3. Insurable property: Insurable interest arises in the property as follows, ownership, agent, mortgage, and Trustees.

Agents: An agent is a second party to a contract who works on behalf of his principal. He provides the principal possesses an insurable interest, an agent may affect insurance on his behalf. This legally is reckoned to be the position where a householder affects a policy that extends to cover the belongings of members of his family.

Mortgages: A mortgage has an insurable interest as the owner of the property, the mortgage has such an interest to the extent of the loan given.

Trustees: These are all persons entrusted with the estate and affairs of others. They have the right to ensure a property for which they are responsible. Where they acquire responsibility for goods by the operation of a will or by law, any existing insurance on the property is usually automatically extended to cover their interest.

Ownership: Full ownership confers an absolute right to insurable interest, However, in part or joint ownership, the insurable interest is strictly limited to financial involvements. A part-owner may insure the property for its full value. In doing so he is deemed to be acting as the agent of the other co-owner.

4. Insurance of Right of Interest: An employer undoubtedly has a financial involvement in the dishonesty of his staff; which will support his affecting a fidelity guarantee insurance.
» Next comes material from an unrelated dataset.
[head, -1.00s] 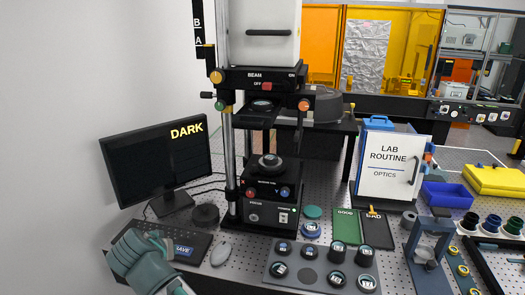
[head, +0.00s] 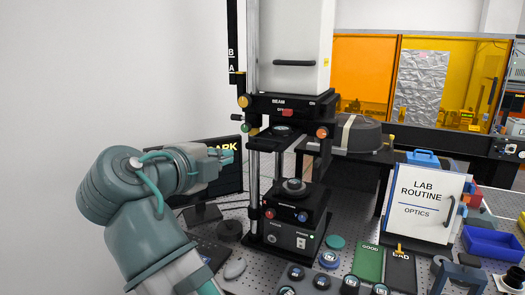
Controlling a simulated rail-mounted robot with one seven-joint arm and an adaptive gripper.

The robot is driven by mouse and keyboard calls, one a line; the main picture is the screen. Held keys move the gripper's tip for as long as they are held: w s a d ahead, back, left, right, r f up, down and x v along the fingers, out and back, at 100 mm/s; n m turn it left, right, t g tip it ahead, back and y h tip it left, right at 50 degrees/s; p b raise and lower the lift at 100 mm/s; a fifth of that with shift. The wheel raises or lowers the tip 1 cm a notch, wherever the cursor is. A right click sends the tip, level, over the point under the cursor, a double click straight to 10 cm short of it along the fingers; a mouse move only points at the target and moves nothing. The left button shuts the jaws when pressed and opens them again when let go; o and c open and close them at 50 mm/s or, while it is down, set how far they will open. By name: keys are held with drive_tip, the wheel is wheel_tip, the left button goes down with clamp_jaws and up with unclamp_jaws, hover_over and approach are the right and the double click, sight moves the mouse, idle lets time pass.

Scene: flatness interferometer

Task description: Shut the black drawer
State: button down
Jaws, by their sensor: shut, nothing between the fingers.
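The black drawer (head: 277,138) appears to be the flat black tray that sticks out under the BEAM panel of the tall instrument. A small round glass piece (head: 282,130) is on it. It stands out from the column, so it looks open. My gripper (head: 231,155) is shut and empty, left of the drawer and slightly lower in the head view, pointing right toward the instrument. It seems apart from the drawer, though the depth gap is hard to judge. My arm hides much of the dark monitor (head: 230,182).
The BEAM panel (head: 290,105) with its knobs is just above the drawer. The black base unit (head: 292,238) with a round stage (head: 293,186) stands below. The chrome post (head: 253,180) is close to my gripper. A mouse (head: 235,268) lies on the perforated bench.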

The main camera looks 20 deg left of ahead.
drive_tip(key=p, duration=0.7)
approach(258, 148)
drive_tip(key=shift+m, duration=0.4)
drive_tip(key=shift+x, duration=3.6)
A shopkeeper has an obvious interest in defaults on the parts of credit customers which will enable him also to affect credit insurance.

5. Insurance of Liability: There is no difficulty in establishing insurable interest in liability insurance. Any person has an insurable interest in any potential liability he may incur. The following issues can arise,

i. Criminal Acts: the civil consequences of a criminal act can be insured against. A good example is a claim of damages from victims of a road accident where the motorist is being charged with dangerous driving. But it is not possible to ensure against any fines imposed, nor is it possible for a crime, e.g a murderer collecting the proceeds of a life policy on the life of his victims.

ii. Liability of others: An insured can affect a policy that extends to protect the interest of another, such as a private car policy that allows others to use the vehicle and be covered by the insurance.

When Insurable Interest must Exist:

A. General Insurance: for other classes of insurance other than marine and life assurance, insurable interest must exist both at the inception of the contract as well as at the time of loss.

B. Life assurance: insurable interest must exist at the inception of the contract but need not exist at the time of the loss. this was established in daily v. Indian and London life insurance company[1945]

C. Marine Insurance: Insurable interest must exist at the time of loss and need not o exist at inception. Marine Insurance Act, 1961 states that “The insured must be interested in the subject matter insured at the time of the loss though he needs not to be interested when the insurer is affected.


We have given a detailed meaning of insurable interest as the willingness or action undertaken by someone to purchase insurance for an individual or property as a safe guide against a future occurrence of unexpected loss or damages. In other words, insurable interest is the legal right to insure.

We also briefly talked more about the history of insurable interest In the early sixteenth and seventeenth centuries of Britain, it was common for wager or gambling agreements to be legally enforceable.